--- SOURCE MATERIAL ---

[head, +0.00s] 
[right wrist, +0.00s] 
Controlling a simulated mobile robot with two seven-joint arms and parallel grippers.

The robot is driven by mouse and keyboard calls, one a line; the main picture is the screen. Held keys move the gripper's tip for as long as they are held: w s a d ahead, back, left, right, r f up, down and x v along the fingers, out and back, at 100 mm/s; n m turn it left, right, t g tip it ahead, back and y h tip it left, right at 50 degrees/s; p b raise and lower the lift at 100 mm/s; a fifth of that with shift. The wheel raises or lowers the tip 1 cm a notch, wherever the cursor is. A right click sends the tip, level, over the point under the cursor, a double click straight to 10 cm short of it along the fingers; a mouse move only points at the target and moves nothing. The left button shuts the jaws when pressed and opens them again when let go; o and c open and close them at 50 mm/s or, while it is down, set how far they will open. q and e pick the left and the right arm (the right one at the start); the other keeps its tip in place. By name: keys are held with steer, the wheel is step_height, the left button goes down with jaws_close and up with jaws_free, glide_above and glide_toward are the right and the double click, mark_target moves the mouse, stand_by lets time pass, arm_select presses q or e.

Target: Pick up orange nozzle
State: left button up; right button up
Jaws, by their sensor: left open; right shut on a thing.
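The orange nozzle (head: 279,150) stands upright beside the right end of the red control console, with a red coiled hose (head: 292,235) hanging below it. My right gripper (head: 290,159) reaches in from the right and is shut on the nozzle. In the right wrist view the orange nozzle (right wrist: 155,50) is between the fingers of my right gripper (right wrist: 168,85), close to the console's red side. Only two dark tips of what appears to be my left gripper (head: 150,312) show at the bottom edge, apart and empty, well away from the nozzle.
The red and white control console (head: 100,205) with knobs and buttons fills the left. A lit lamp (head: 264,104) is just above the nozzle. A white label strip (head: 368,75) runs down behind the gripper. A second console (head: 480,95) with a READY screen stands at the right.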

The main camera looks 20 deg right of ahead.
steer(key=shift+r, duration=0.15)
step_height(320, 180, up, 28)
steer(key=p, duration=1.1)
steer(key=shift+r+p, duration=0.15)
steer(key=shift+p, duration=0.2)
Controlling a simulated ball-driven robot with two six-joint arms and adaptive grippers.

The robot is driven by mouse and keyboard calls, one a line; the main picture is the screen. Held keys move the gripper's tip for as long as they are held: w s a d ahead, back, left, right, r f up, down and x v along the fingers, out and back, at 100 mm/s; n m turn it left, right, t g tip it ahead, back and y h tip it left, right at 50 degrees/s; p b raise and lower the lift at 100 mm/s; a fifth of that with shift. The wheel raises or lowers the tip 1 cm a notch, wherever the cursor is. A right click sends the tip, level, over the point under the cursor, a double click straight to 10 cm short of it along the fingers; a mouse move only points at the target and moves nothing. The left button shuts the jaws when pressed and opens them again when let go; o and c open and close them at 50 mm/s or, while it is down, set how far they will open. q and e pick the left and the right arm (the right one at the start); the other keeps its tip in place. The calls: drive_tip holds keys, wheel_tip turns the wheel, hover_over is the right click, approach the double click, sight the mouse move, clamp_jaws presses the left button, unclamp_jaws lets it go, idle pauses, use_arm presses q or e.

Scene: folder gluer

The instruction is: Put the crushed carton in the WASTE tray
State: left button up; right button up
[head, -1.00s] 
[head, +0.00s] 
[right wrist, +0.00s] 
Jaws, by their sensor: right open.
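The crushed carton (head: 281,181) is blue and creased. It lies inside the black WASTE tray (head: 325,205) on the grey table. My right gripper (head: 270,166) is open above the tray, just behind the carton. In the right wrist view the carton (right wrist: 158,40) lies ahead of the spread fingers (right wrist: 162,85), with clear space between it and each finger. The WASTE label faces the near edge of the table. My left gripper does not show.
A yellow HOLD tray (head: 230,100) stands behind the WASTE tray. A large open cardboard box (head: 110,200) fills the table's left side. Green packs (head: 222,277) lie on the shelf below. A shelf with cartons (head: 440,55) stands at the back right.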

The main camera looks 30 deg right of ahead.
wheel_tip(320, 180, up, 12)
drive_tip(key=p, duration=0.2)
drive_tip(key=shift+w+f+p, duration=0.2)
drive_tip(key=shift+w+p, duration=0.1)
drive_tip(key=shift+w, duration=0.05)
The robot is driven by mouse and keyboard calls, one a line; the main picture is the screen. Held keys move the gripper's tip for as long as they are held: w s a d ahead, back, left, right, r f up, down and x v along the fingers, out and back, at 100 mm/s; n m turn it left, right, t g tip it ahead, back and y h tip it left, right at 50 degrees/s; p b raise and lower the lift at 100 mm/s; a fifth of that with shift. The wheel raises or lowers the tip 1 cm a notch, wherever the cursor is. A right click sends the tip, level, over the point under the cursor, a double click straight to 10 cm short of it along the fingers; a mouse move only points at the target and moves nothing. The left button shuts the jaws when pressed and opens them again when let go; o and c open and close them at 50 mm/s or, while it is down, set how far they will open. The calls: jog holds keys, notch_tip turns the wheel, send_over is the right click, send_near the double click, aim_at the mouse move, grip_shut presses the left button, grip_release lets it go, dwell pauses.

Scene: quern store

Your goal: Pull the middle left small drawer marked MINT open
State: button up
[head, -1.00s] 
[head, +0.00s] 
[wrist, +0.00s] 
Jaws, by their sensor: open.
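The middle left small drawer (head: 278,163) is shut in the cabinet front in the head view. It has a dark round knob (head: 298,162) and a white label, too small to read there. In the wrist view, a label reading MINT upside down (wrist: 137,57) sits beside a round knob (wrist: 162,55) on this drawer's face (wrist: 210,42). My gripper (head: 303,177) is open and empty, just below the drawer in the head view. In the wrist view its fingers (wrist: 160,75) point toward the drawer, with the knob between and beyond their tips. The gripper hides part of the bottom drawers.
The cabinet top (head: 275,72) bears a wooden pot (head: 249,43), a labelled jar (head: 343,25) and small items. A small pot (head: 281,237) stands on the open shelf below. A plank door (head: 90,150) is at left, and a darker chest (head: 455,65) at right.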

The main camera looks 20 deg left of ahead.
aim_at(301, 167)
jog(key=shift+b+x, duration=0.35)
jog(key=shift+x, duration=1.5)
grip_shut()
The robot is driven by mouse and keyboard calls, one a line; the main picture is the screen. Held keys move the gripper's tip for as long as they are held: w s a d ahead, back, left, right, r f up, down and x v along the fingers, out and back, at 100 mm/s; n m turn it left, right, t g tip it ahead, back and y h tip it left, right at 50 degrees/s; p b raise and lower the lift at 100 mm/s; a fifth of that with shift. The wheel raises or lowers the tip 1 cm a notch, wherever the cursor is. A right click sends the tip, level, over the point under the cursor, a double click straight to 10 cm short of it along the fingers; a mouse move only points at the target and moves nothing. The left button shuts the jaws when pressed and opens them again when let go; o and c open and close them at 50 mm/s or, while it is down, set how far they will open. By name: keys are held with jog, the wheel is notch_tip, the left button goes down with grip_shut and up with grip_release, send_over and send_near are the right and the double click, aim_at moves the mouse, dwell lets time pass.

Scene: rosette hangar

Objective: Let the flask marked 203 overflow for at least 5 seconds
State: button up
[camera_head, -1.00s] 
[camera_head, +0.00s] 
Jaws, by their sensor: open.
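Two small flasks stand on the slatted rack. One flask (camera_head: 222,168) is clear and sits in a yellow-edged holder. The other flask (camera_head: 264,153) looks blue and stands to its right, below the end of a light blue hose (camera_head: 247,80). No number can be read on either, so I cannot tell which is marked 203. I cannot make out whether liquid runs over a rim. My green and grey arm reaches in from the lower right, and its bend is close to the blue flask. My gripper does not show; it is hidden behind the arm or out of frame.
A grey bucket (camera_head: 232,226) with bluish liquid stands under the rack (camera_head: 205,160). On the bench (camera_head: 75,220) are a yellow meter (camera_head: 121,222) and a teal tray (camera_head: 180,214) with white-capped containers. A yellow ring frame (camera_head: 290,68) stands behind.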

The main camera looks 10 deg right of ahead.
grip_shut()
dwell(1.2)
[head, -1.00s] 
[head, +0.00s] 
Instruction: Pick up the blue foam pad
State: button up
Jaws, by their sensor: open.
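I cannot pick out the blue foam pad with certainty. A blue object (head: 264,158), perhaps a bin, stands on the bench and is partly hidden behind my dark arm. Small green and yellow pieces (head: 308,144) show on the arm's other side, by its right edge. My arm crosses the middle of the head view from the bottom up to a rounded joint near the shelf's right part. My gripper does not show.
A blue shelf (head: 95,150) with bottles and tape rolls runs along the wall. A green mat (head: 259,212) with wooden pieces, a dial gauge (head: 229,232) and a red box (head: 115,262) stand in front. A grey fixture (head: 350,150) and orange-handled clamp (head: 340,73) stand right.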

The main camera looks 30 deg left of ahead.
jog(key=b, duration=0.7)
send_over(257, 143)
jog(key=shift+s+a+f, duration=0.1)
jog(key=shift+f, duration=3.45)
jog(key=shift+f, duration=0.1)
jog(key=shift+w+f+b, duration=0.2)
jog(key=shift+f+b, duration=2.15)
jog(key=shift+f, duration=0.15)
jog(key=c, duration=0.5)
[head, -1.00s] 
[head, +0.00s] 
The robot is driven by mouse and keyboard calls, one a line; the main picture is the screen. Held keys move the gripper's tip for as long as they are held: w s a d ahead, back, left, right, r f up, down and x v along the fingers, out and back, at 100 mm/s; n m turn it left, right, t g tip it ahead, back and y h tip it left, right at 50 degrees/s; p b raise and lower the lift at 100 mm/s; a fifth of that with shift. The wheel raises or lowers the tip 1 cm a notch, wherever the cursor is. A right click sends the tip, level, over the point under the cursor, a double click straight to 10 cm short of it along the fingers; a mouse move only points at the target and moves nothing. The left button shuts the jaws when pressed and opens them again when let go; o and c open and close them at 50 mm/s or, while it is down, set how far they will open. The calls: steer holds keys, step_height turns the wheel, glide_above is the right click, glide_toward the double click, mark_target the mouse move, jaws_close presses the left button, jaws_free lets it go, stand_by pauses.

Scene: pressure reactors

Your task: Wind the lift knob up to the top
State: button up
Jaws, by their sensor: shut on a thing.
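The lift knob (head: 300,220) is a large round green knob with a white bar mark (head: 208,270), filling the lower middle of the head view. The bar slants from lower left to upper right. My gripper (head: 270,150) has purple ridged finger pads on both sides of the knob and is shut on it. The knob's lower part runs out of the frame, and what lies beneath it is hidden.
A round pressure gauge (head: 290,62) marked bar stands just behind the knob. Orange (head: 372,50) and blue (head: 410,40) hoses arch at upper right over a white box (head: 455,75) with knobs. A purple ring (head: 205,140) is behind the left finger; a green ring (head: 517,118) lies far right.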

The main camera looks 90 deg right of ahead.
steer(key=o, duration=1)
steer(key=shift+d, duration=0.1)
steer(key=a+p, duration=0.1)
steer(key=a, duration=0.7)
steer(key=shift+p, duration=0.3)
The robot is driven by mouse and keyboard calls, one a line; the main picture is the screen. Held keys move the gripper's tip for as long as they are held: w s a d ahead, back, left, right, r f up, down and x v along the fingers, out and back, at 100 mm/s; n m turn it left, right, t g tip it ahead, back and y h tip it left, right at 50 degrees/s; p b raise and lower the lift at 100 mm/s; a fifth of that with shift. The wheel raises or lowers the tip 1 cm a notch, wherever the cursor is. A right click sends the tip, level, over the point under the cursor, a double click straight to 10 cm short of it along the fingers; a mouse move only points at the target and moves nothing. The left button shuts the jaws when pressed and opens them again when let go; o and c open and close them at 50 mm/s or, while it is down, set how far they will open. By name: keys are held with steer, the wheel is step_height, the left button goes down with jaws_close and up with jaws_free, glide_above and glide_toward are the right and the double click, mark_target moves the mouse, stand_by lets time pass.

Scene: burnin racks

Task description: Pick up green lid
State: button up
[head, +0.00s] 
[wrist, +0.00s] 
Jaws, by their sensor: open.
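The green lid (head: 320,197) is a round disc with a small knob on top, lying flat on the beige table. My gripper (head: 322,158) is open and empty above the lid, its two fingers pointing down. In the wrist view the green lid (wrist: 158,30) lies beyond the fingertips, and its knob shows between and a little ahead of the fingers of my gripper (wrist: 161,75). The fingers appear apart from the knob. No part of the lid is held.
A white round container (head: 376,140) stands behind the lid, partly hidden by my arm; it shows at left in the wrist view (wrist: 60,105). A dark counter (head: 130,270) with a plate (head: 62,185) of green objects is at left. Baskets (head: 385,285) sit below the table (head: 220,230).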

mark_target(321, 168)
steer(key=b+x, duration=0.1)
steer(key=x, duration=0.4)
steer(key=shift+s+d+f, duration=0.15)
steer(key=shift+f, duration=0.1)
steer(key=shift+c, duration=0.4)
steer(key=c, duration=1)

---

SHORT PROBLEM: Sift through the entries and copy every line with "simulated".

COMPLETE RESPONSE:
Controlling a simulated mobile robot with two seven-joint arms and parallel grippers.
Controlling a simulated ball-driven robot with two six-joint arms and adaptive grippers.

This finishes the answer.